Give yourself time to revise and reflect on your initial thoughts. Whilst it might not be something you love, you might realise the finished product is perfect for your target audience.
Whilst we’ve suggested you give yourself time to sleep on the feedback you are pondering about, it’s also important not to wait too long. Give feedback while it’s still fresh in your mind and before doubts start to settle in. If you wait too long, you may find you can’t be bothered to get into a back and forth conversation about a certain colour or placement and you may just settle with the first draft. This is not the answer.
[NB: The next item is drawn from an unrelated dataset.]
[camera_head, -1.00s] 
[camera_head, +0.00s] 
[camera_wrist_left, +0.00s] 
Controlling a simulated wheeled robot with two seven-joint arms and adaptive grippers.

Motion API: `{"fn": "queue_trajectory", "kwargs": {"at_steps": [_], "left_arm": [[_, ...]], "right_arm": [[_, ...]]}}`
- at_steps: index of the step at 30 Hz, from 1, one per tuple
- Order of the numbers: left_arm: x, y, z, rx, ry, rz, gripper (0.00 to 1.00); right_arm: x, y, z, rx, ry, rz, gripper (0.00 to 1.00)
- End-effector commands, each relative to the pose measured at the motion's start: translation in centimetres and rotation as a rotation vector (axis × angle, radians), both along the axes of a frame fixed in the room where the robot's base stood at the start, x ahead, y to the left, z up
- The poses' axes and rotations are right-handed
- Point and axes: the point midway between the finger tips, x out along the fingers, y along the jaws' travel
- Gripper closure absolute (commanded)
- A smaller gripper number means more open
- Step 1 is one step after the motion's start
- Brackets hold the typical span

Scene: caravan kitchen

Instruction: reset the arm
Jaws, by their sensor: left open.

Whilst following these points will help both you and your marketing team to reach your goal, none of these points will matter if you don’t start with a clear and detailed brief. After your initial chat, you need to decide and agree on all the elements of the project together.
It needs to be detailed enough that there are no grey areas should any issues arise. If either of you find that the brief starts to change mid-way, it’s important to refer back to the original brief and remember the why.
Why is this marketing item being done, who is it for, and what do you hope to achieve by using it? If any of these answers have changed since the original brief, you may need to rethink the brief and start again.
The great thing about working with a marketing team consistently, is that the more work you do with them, the easier it is to hit the brief the first time. With valuable and directional feedback, they will get to know your style, tone of voice, general brand and key messages. They’ll also learn to understand what you like and dislike, and why.
Remember, the best type of marketing is when you, as the business owner, are involved in the process. A clear brief and constructive feedback allows you to be involved without taking on the stress of getting it all done.